Before you use this script, please enable Sheets API at Advanced Google services.

function importCampaignReport() {
  var csvUrl = "https://s3.amazonaws.com/redacted.csv";
  var csvContent = UrlFetchApp.fetch(csvUrl).getContentText();

  var spreadsheet = SpreadsheetApp.getActiveSpreadsheet();
  var sheet = spreadsheet.getSheetByName('Perm URL Campaign Dashboard Report');
  var resource = {requests: [{pasteData: {data: csvContent, coordinate: {sheetId: sheet.getSheetId()}, delimiter: ","}}]};
  Sheets.Spreadsheets.batchUpdate(resource, spreadsheet.getId());
}

Reference:

  • PasteDataRequest

Added 2:

  • When the value is put to the Spreadsheet, you want to remove the line breaks from the values.

I could understand like above. If my understanding is correct, how about the following sample script?
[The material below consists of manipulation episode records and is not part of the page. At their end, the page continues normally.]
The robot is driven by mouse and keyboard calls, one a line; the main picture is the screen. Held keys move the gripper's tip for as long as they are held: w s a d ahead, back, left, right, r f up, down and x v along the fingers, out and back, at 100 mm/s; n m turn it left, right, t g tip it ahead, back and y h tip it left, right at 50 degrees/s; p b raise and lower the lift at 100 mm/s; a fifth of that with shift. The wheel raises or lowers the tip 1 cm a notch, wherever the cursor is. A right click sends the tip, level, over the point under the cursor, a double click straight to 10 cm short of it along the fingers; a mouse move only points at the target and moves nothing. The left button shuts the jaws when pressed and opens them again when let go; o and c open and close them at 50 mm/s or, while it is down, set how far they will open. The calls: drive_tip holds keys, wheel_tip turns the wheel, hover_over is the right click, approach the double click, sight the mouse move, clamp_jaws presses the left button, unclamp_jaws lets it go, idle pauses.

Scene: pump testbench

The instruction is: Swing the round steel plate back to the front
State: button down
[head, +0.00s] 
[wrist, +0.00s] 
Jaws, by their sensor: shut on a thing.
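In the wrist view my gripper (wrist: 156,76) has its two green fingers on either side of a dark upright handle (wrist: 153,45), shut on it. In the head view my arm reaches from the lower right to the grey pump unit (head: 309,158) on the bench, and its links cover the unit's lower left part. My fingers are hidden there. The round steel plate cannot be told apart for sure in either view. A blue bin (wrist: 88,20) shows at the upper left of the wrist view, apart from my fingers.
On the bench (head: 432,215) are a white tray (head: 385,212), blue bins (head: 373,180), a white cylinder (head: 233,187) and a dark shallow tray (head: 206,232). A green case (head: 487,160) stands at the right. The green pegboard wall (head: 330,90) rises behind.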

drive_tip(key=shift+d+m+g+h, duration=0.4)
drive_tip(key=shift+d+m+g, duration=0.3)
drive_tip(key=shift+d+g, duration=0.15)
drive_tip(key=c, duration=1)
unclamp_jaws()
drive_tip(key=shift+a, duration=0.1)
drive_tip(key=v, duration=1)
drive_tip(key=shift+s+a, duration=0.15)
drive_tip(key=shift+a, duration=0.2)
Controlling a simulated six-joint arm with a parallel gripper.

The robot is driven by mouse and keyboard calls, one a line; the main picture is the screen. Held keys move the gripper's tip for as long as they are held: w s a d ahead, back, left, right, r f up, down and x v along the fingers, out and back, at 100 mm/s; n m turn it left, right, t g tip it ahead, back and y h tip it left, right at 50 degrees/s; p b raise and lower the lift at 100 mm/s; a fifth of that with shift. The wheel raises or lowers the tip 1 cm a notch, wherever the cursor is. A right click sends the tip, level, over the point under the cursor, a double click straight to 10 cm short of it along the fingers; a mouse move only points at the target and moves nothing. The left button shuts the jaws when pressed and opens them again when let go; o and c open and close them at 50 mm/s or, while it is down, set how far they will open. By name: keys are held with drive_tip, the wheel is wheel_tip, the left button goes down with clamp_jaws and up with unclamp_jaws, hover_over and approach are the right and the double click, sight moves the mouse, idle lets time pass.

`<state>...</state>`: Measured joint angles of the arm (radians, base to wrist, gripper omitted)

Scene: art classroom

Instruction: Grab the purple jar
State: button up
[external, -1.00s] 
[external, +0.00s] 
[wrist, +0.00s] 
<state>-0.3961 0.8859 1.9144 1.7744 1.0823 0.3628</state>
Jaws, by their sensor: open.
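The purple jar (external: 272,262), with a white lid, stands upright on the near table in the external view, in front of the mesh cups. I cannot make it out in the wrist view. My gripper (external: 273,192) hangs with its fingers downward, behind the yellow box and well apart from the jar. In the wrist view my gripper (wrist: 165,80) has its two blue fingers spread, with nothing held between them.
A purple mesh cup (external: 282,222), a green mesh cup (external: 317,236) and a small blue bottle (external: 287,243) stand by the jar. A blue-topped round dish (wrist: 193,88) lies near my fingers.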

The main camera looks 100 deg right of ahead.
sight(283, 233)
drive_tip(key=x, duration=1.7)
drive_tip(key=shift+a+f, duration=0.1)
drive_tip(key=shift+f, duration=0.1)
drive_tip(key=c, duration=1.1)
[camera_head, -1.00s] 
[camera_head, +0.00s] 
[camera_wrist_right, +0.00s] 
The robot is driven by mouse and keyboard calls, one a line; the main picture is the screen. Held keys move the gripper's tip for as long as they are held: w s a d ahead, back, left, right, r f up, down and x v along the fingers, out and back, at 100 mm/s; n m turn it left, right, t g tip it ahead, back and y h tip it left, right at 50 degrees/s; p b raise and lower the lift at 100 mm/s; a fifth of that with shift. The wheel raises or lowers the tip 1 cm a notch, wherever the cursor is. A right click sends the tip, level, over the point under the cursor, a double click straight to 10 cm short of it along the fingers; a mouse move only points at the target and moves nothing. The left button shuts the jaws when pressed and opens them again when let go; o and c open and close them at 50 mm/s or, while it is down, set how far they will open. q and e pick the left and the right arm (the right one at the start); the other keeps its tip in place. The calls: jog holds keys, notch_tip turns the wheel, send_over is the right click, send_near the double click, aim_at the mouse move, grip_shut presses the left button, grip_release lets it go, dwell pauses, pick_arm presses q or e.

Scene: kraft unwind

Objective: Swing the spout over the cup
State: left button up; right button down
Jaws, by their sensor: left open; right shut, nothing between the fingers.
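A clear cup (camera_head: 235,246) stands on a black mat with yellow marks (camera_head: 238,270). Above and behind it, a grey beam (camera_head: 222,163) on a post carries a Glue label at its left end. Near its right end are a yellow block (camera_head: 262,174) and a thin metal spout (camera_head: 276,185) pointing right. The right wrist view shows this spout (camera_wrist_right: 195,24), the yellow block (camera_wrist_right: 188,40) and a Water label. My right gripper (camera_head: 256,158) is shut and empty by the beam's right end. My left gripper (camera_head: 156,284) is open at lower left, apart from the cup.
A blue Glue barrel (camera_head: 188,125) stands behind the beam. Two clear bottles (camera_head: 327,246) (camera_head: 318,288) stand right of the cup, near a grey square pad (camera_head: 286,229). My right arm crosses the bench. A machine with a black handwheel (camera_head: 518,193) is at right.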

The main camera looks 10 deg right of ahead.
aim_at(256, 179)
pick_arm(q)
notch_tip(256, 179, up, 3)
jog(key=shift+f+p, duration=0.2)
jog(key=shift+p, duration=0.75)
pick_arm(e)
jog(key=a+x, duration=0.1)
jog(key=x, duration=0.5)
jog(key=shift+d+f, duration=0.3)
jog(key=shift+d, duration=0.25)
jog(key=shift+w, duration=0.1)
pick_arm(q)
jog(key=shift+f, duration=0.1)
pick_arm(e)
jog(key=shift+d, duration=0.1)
Before you use this script, please enable Sheets API at Advanced Google services.

Sample script:

function importCampaignReport() {
  var csvUrl = "https://s3.amazonaws.com/redacted.csv";
  var data = UrlFetchApp.fetch(csvUrl).getContentText();

  var spreadsheet = SpreadsheetApp.getActiveSpreadsheet();
  var sheet = spreadsheet.getSheetByName('Perm URL Campaign Dashboard Report');
  var sheetId = sheet.getSheetId();
  var resource = {requests: [
    {pasteData: {data: data, coordinate: {sheetId: sheetId}, delimiter: ","}},
    {findReplace: {range: {sheetId: sheetId, startColumnIndex: 6, endColumnIndex: 7}, find: "\n", replacement: " ", searchByRegex: true}}
  ]};
  Sheets.Spreadsheets.batchUpdate(resource, spreadsheet.getId());
}
  • In your comment, about the 5th column (G), I think that the 5th column is the column "E". But you say the column "G". I confuse about this. So in the current script, the column "G" can be processed. If you want to do this for the column "E", please set startColumnIndex: 4, endColumnIndex: 5.
  • If an error occurs, please provide your script for replicating the issue. By this, I would like to confirm it.